Par ailleurs, il s’avère que le logiciel d’extraction des messages textes utilisés par le fournisseur Rogers à la demande des enquêteurs était défectueux, ce qui n’a pas été dévoilé lors du premier procès.
Cela a miné l’intégrité de la preuve, et un nouveau procès a été ordonné.
Des craintes
« On présume trop souvent que la preuve électronique satisfait aux critères de la Loi sur la preuve », constate la criminaliste Annie Émond, du cabinet BFGJ à Montréal.
Or, c’est loin d’être le cas. Pourtant, « on a une preuve provenant d’un cellulaire, on considère que ça va de soi. Le piratage informatique, la fraude, tout ça démontre l’absence de fiabilité de la preuve », poursuit Me Émond.
Le manque de curiosité, d’intérêt, et de compétence des juristes inhibent le réflexe de valider la preuve électronique, selon elle. « On n’applique pas le standard de preuve ; soit c’est complètement ignoré, soit on n’a pas le temps ou les ressources pour le faire. » Car évaluer la fiabilité d’une preuve électronique coûte cher.
Et cela fait craindre le pire. « Les causes plus anodines, comme la fraude, passent sous le radar. Mais là, on a une affaire de meurtre. C’est grave. Combien de causes sont entendues chaque jour sur la base de preuves électroniques non validées ? »
La magie
Un constat d’autant plus troublant que la preuve électronique est tout sauf parfaite. « C’est très facile de trafiquer une preuve numérique, beaucoup plus que la papier », selon Vincent Gautrais, professeur de droit à l’Université de Montréal et spécialiste des technologies de l’information.
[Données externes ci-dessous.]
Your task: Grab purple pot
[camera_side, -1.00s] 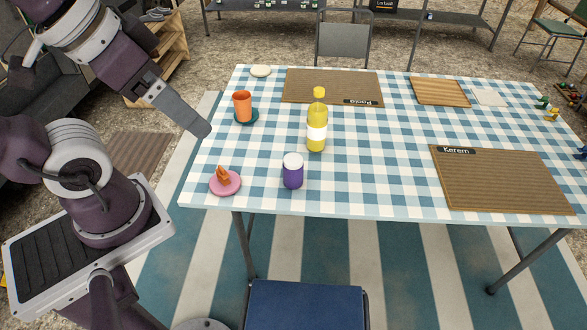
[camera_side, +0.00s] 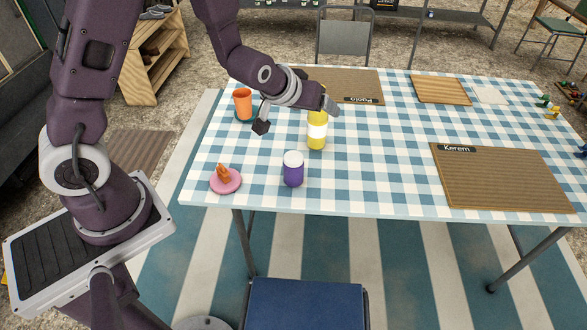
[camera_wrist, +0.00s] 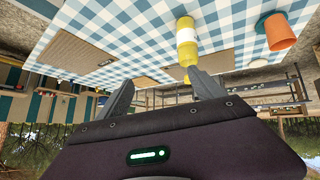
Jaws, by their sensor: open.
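The purple pot (camera_side: 293,172) with a white lid stands upright near the front edge of the checked table in the side view. My gripper (camera_side: 331,103) is above and behind it, in front of the top of the yellow bottle, and clear of the pot. In the wrist view my gripper (camera_wrist: 162,82) has its two fingers spread apart with nothing between them. The pot is not visible in the wrist view.
The yellow bottle (camera_side: 317,132) stands close behind the pot. A pink plate (camera_side: 225,184) with food lies left of the pot. The cloth right of the pot is clear.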

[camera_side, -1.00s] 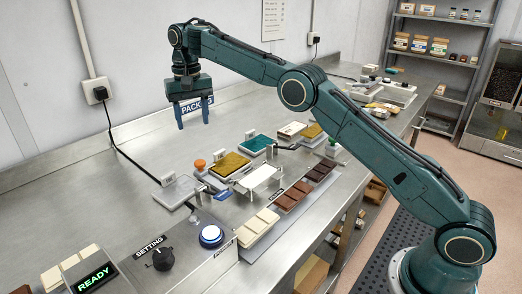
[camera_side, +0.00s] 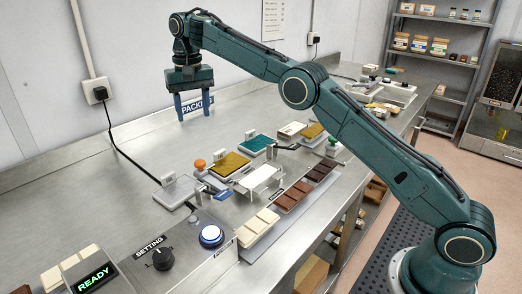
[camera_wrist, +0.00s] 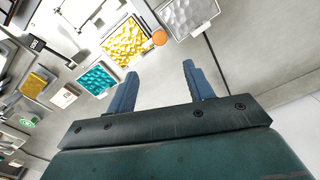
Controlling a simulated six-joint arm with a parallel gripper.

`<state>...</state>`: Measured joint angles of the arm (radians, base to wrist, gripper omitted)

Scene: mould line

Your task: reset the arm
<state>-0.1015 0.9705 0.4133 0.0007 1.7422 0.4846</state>
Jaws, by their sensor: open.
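My gripper (camera_side: 194,106) hangs above the back of the steel bench, near the wall. Its two blue fingers are apart with nothing between them. In the wrist view my gripper (camera_wrist: 157,85) is also empty, with bare bench beyond the fingertips.
A yellow mould (camera_side: 231,165), a teal mould (camera_side: 257,145) and a grey mould (camera_side: 176,192) lie on the bench. An orange knob (camera_side: 199,165) stands beside them. Chocolate slabs (camera_side: 292,196) lie in front. A control box with a READY display (camera_side: 93,279) is at front left.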

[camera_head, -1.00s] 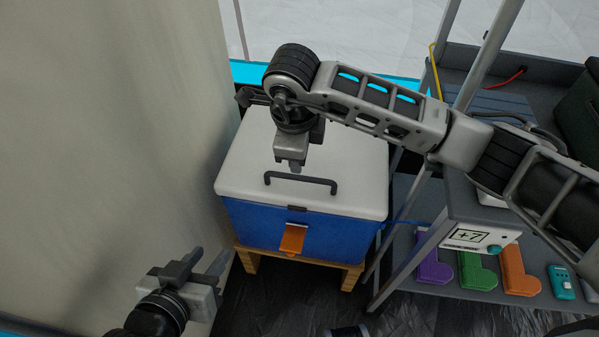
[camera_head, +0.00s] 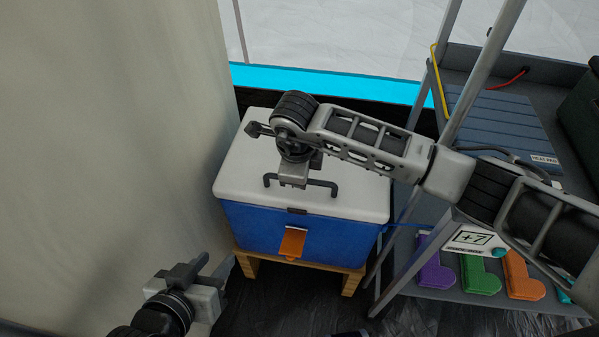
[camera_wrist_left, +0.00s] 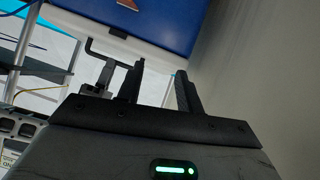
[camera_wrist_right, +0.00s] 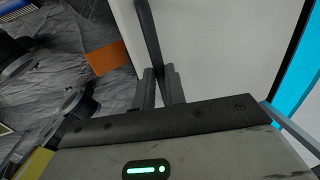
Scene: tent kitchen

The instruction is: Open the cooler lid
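The cooler (camera_head: 265,230) is a blue box with a white lid (camera_head: 345,165). The lid lies flat and closed, with an orange latch (camera_head: 292,242) on the front. A dark bar handle (camera_head: 325,185) stands on the lid. My right gripper (camera_head: 293,184) reaches down over the handle's middle. In the right wrist view the handle (camera_wrist_right: 148,35) runs down between my close-set right fingertips (camera_wrist_right: 159,72), which appear shut on it. My left gripper (camera_head: 215,267) is open and empty, low and left of the cooler. The cooler's blue side (camera_wrist_left: 160,18) also shows in the left wrist view.
The cooler stands on a wooden stand (camera_head: 350,280). A pale wall (camera_head: 110,130) is close on the left. A metal shelf rack (camera_head: 405,270) at right holds purple, green and orange blocks (camera_head: 480,275) below and a heat pad (camera_head: 505,125) above.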

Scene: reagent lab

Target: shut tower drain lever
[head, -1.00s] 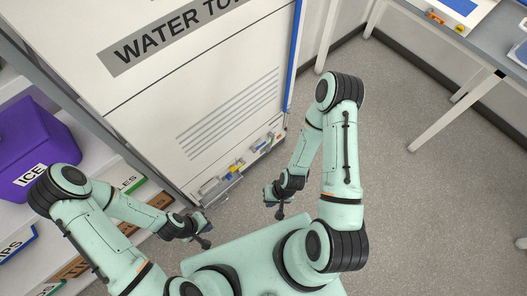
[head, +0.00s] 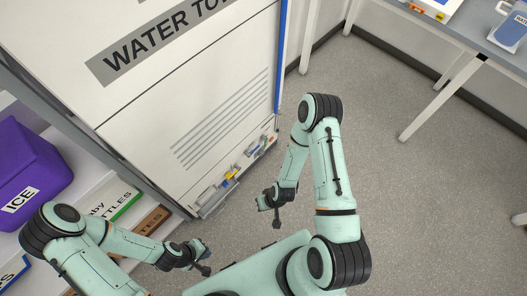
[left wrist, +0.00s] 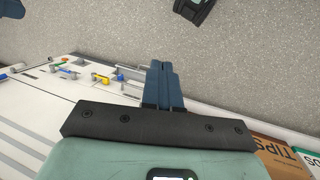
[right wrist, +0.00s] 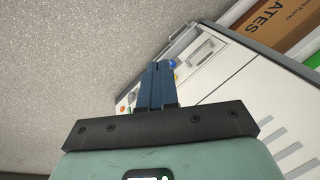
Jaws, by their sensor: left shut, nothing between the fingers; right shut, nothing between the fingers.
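The white water tower (head: 150,130) stands ahead, with a row of small fittings along its base. A yellow lever or valve handle (head: 232,173) shows there; in the left wrist view a yellow one (left wrist: 101,77) and a blue one (left wrist: 64,73) sit side by side. I cannot tell which is the drain lever, nor its position. My left gripper (head: 204,248) is shut and empty, low in front of the tower and apart from it. My right gripper (head: 263,202) is shut and empty, nearer the fittings but not visibly touching them.
A shelf on the left holds a purple ice box (head: 30,170) and labelled boxes (head: 150,225). A grey table (head: 480,35) with a blue container stands at the upper right. The speckled floor (head: 390,190) right of the tower is open.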

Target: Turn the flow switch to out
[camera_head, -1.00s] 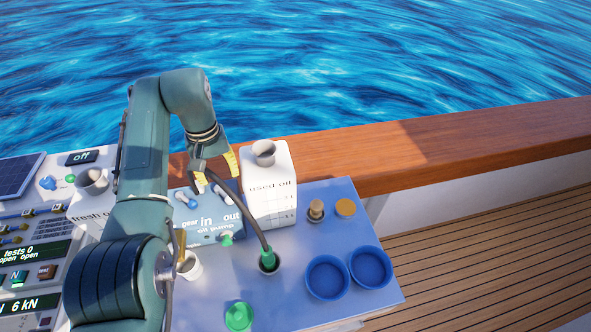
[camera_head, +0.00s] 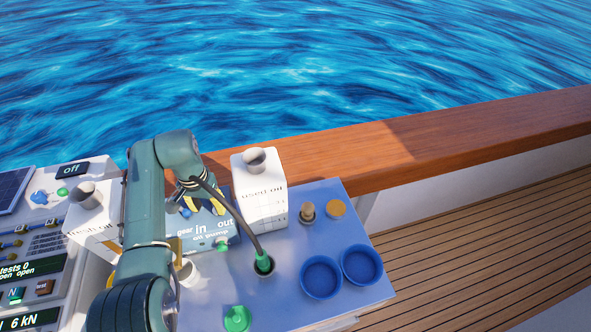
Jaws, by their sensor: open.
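The blue-grey oil pump box (camera_head: 232,240) stands in the middle of the panel, with the words "gear", "in" and "out" on its top. A small blue knob (camera_head: 186,212) sits near "gear", partly hidden by my gripper. Which part is the flow switch, and where it points, I cannot tell. My gripper (camera_head: 201,206) is open, its yellow-tipped fingers spread low over the back of the pump box, beside the blue knob. I cannot tell whether a finger touches anything.
The white used oil box (camera_head: 262,200) stands close to the right of my gripper. A dark hose (camera_head: 238,222) arches from behind my gripper to a green fitting (camera_head: 264,262). The fresh oil box (camera_head: 88,232) is left. Two blue cups (camera_head: 320,277) lie right.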

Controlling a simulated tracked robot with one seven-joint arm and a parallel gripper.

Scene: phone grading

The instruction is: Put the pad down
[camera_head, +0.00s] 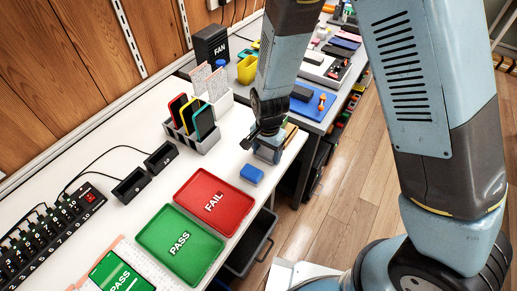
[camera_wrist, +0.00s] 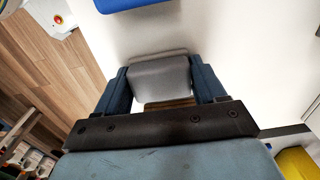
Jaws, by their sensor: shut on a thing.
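My gripper (camera_wrist: 161,84) is shut on a grey pad (camera_wrist: 160,78), a block with rounded edges that sits between the two dark blue fingers in the wrist view. A soft shadow lies on the white table right beside the pad, so it is close to the surface; I cannot tell whether it touches. In the head view my gripper (camera_head: 268,152) is low over the right edge of the white table (camera_head: 150,205), where the pad is mostly hidden. A small blue block (camera_head: 252,173) lies on the table just in front of my gripper; its edge also shows in the wrist view (camera_wrist: 130,3).
A red FAIL tray (camera_head: 232,215) and a green PASS tray (camera_head: 160,232) lie nearer. A grey rack (camera_head: 206,143) with phones stands to the left. Two black docks (camera_head: 131,186) and a power strip (camera_head: 50,228) are farther left. A dark bin (camera_head: 250,245) is below the edge.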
À cela s’ajoute la problématique de l’extraction de la preuve. Si on dépose en preuve des éléments extraits d’une base de données, il faudrait au moins s’assurer que les données aient été extraites correctement, par du personnel qualifié, et qu’elles soient correctement interprétées.
Un des problèmes de la preuve dans le dossier Oland est que personne, au procès, n’était en mesure d’évaluer la signification de ce que le technicien du fournisseur de téléphonie a déclaré aux policiers lorsque ceux-ci ont voulu localiser le cellulaire de la victime.
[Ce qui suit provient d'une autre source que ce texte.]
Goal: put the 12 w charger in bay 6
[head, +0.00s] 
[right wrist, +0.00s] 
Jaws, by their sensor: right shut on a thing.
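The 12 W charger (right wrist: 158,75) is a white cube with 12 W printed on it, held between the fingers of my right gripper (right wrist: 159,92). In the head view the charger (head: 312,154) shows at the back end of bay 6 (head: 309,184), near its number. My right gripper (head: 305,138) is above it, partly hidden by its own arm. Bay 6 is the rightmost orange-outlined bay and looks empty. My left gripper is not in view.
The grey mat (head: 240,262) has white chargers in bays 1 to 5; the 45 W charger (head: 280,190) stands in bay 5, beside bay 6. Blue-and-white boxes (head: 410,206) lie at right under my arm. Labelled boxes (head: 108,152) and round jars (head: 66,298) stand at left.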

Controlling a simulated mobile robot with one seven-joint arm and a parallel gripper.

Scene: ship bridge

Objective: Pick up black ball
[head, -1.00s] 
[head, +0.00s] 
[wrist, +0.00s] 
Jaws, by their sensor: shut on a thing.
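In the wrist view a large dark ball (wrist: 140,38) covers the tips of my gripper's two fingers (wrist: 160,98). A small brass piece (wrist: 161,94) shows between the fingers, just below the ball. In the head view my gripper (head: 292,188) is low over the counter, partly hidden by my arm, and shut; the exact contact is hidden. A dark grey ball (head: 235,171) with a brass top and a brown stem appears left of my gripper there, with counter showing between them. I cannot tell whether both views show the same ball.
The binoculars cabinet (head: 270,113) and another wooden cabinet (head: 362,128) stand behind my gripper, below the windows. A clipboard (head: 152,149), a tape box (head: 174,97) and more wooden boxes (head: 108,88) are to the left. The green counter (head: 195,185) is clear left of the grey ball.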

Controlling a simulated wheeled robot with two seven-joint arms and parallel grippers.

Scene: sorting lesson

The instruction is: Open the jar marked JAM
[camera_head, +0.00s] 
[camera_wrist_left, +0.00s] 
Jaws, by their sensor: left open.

« Il faut pouvoir valider une preuve, mais également valider ce qu’elle peut dire—et ne pas dire », poursuit l’universitaire. Et cette validation n’est pas encore possible, ne serait-ce que parce que le droit entretient l’illusion que l’informatique est infaillible.
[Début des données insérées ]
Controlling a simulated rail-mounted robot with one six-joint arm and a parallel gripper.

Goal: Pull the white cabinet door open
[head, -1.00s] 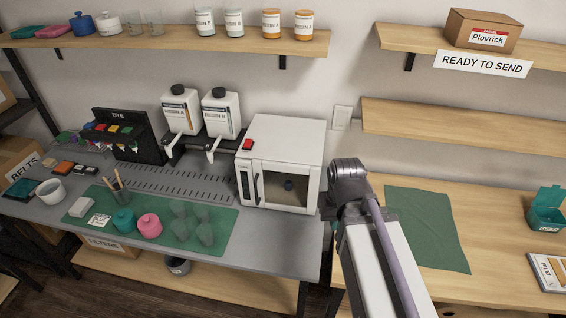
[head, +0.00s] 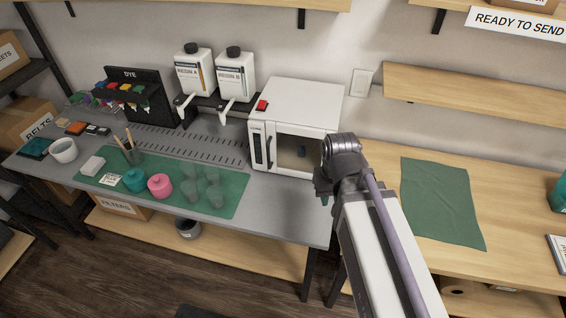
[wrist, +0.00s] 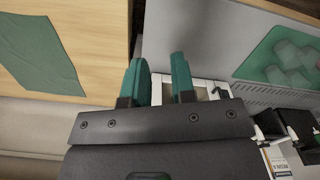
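The white cabinet (head: 297,95) stands at the right end of the grey bench. Its windowed door (head: 300,153) faces front and looks shut, with a dark upright handle (head: 270,153) on its left side. A dark object shows behind the glass. My gripper (wrist: 160,80) has two teal fingers, apart with nothing between them. In the head view my arm hides most of the gripper, just right of and in front of the cabinet. The wrist view shows part of the white cabinet (wrist: 206,88) beyond the fingers, with a small dark handle-like part beside the right finger.
A green mat (head: 232,205) with several cups and pink and teal jars lies left of the cabinet. Two resin dispensers (head: 236,75) stand behind. A wooden table (head: 385,190) with a green cloth (head: 440,200) is at right. Bench space before the cabinet is clear.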

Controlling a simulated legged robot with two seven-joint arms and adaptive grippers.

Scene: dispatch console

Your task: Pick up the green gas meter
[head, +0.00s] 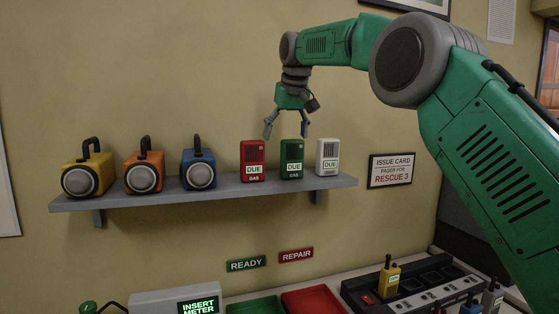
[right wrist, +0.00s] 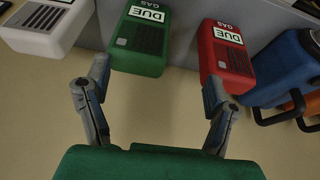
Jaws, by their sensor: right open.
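The green gas meter (head: 291,158) stands upright on the wall shelf, between a red meter (head: 252,161) and a white meter (head: 327,157). It carries a white DUE label. My right gripper (head: 286,131) is open and empty, just above the green and red meters. In the right wrist view the green meter (right wrist: 144,42) lies ahead between the spread fingers (right wrist: 156,97), nearer the left finger. The red meter (right wrist: 224,55) is ahead of the right finger there. No contact with either meter is clear. My left gripper is not in view.
The shelf (head: 215,193) also holds yellow (head: 88,175), orange (head: 143,171) and blue (head: 198,169) lamps at left. Below are a green tray (head: 254,307), a red tray (head: 314,300) and a charger rack (head: 362,290) with radios. The wall above the lamps is clear.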

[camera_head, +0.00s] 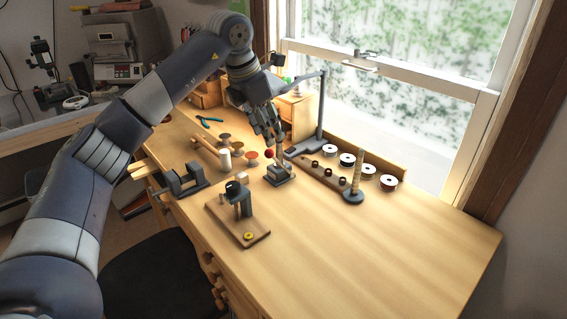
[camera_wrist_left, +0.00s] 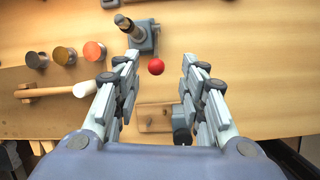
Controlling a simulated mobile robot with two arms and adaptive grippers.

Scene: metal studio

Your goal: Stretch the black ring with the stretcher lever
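The ring stretcher (camera_head: 279,175) stands near the middle of the bench, with a dark base and an upright post. Its lever ends in a red ball knob (camera_head: 268,153). My left gripper (camera_head: 274,138) is just above and beside this knob, pointing down. In the left wrist view the gripper (camera_wrist_left: 157,88) is open, its fingers well apart. The red ball (camera_wrist_left: 156,67) shows between and beyond the fingertips, not gripped. The stretcher (camera_wrist_left: 142,36) is at the top there; a dark band (camera_wrist_left: 122,20) is on its post, but I cannot tell whether it is the black ring.
A press on a wooden board (camera_head: 228,222) and a dark vise (camera_head: 182,182) stand at the front left. A hammer (camera_head: 206,146) and several round pots (camera_head: 252,157) lie left of the stretcher. A tapered mandrel (camera_head: 356,172) stands right. The bench's right side (camera_head: 400,245) is clear.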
Il reste que les choses s’améliorent, poursuit Vincent Gautrais. « On a eu tendance à considérer le côté magique de la preuve technologique. Maintenant, on remarque que de plus en plus de juges qui retournent les procureurs à la planche à dessin » pour justement mieux préparer leur preuve.
Un problème à régler
L’un dans l’autre, tout cela signifie que ce problème doit être pris à bras-le-corps, et vite, conclut le criminaliste ontarien Ken Chasse dans une récente chronique du magazine Slaw, où il attache le grelot du problème soulevé par l’affaire Oland.
« La fiabilité des logiciels et des outils utilisés pour colliger de la preuve électronique doit toujours être remise en question », écrit-il. Cependant, la formation des juristes comporte une grave lacune à cet égard, et ces derniers ne peuvent tout simplement pas évaluer les preuves déposées quotidiennement lors de procès.
La résultante, c’est que « seuls les clients qui en ont les moyens pourront engager des experts pour soutenir leurs avocats » poursuit Ken Casse. Il exhorte donc les ordres professionnels à créer une catégorie spéciale de juristes rompus à ces questions, qui pourront soutenir les efforts de leurs collègues.